### What to produce
The data follows this line. Copy verbatim the line with "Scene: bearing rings" and each line after it to the end.

####

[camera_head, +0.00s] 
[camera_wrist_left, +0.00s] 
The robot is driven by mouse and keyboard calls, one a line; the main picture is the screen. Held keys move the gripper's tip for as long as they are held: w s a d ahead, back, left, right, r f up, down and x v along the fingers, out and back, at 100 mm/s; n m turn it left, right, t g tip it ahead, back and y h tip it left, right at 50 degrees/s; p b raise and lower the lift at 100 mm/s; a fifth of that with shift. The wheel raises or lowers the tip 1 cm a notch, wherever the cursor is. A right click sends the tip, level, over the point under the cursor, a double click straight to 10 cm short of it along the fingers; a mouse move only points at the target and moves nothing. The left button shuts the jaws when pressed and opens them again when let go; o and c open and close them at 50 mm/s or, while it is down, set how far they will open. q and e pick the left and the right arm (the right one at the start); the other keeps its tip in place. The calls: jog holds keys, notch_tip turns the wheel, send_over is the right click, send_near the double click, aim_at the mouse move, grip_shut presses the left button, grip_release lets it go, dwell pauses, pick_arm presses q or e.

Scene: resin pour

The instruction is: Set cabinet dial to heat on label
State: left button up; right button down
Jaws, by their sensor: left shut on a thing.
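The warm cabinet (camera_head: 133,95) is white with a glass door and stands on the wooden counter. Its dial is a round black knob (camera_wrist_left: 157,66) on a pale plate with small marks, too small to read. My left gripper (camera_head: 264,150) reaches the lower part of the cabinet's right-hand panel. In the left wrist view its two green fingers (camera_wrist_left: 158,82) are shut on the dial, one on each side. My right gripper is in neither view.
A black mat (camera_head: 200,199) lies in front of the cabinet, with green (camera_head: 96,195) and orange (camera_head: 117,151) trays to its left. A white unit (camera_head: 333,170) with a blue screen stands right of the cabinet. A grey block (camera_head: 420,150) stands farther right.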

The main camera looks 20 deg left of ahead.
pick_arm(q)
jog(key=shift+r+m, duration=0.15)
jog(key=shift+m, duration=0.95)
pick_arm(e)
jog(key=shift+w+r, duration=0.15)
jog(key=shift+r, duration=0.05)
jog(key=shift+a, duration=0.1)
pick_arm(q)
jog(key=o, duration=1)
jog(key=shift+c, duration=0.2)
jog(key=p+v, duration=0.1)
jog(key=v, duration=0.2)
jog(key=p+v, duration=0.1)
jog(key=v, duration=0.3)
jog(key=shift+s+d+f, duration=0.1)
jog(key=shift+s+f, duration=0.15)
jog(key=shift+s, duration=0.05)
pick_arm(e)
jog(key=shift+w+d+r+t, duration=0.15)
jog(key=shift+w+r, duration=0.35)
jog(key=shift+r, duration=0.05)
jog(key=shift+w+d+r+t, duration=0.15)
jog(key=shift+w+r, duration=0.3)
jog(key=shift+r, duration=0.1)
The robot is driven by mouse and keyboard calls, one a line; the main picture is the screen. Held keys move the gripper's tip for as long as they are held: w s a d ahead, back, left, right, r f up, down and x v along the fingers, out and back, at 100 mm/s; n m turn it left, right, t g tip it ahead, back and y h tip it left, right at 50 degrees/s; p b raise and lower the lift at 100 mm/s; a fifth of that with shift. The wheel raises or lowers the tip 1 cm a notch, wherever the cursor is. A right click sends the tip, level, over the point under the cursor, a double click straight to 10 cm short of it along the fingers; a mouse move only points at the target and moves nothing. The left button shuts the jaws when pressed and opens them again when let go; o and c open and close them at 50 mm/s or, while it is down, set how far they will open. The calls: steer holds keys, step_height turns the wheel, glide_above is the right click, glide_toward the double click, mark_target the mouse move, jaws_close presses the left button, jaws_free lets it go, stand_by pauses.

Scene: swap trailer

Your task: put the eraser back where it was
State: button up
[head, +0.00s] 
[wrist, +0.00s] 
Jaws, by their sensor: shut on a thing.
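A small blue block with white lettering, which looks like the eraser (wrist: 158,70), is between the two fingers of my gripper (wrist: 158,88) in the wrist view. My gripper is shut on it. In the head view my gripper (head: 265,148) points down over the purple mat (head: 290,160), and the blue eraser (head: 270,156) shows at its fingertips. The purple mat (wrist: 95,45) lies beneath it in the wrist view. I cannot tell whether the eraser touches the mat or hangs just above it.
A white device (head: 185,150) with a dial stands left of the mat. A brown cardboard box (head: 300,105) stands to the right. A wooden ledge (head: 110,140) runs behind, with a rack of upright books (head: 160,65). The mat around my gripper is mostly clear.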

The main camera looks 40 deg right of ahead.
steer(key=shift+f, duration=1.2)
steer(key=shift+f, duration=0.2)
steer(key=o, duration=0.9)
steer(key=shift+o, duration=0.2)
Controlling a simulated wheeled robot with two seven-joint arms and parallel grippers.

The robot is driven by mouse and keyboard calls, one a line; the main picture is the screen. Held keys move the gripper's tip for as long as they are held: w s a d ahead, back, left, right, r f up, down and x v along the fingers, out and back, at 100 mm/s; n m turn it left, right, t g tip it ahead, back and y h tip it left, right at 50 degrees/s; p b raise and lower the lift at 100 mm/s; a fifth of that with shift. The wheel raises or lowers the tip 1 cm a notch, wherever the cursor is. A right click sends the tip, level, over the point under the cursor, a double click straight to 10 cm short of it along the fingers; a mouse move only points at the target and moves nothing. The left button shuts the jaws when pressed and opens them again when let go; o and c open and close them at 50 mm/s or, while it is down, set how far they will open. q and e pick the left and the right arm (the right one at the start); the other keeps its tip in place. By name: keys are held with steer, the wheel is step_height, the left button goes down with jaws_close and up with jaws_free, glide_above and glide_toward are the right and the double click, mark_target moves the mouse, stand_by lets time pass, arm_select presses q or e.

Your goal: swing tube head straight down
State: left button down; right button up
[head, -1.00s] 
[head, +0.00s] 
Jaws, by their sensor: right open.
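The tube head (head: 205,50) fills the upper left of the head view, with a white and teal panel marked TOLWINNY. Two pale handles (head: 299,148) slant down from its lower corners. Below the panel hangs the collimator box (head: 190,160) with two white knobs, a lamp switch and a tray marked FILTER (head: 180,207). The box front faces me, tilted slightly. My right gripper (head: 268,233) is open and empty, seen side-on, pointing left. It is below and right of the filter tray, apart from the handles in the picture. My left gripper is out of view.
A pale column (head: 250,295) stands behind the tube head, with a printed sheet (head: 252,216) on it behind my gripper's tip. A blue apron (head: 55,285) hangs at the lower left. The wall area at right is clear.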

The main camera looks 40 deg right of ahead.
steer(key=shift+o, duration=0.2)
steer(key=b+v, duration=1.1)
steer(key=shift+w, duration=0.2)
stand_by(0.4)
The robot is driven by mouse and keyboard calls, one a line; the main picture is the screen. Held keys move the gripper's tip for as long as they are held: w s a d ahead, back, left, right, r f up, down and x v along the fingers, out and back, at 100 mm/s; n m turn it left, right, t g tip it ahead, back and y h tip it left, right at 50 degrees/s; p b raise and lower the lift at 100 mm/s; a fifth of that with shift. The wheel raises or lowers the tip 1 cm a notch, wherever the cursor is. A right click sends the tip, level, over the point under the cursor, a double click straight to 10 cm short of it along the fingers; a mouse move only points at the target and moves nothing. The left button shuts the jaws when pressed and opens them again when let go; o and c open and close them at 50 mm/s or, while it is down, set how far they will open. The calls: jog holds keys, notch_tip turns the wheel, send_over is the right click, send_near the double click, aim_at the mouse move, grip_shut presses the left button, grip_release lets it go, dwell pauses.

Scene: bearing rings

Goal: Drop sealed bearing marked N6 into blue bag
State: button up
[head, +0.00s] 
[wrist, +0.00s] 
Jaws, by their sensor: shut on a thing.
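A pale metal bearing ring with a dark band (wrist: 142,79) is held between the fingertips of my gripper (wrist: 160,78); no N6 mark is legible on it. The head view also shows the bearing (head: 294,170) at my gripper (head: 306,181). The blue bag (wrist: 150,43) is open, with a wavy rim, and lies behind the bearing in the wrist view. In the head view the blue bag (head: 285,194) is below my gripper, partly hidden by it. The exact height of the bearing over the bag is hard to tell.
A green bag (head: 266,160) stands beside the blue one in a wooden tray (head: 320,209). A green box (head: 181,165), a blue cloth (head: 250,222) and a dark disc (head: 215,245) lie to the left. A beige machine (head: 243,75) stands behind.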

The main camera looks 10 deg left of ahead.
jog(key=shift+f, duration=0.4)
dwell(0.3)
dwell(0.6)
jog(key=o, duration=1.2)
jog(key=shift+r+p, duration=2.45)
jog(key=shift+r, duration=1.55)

####

### Response below
Scene: bearing rings

Goal: Drop sealed bearing marked N6 into blue bag
State: button up
[head, +0.00s] 
[wrist, +0.00s] 
Jaws, by their sensor: shut on a thing.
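A pale metal bearing ring with a dark band (wrist: 142,79) is held between the fingertips of my gripper (wrist: 160,78); no N6 mark is legible on it. The head view also shows the bearing (head: 294,170) at my gripper (head: 306,181). The blue bag (wrist: 150,43) is open, with a wavy rim, and lies behind the bearing in the wrist view. In the head view the blue bag (head: 285,194) is below my gripper, partly hidden by it. The exact height of the bearing over the bag is hard to tell.
A green bag (head: 266,160) stands beside the blue one in a wooden tray (head: 320,209). A green box (head: 181,165), a blue cloth (head: 250,222) and a dark disc (head: 215,245) lie to the left. A beige machine (head: 243,75) stands behind.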

The main camera looks 10 deg left of ahead.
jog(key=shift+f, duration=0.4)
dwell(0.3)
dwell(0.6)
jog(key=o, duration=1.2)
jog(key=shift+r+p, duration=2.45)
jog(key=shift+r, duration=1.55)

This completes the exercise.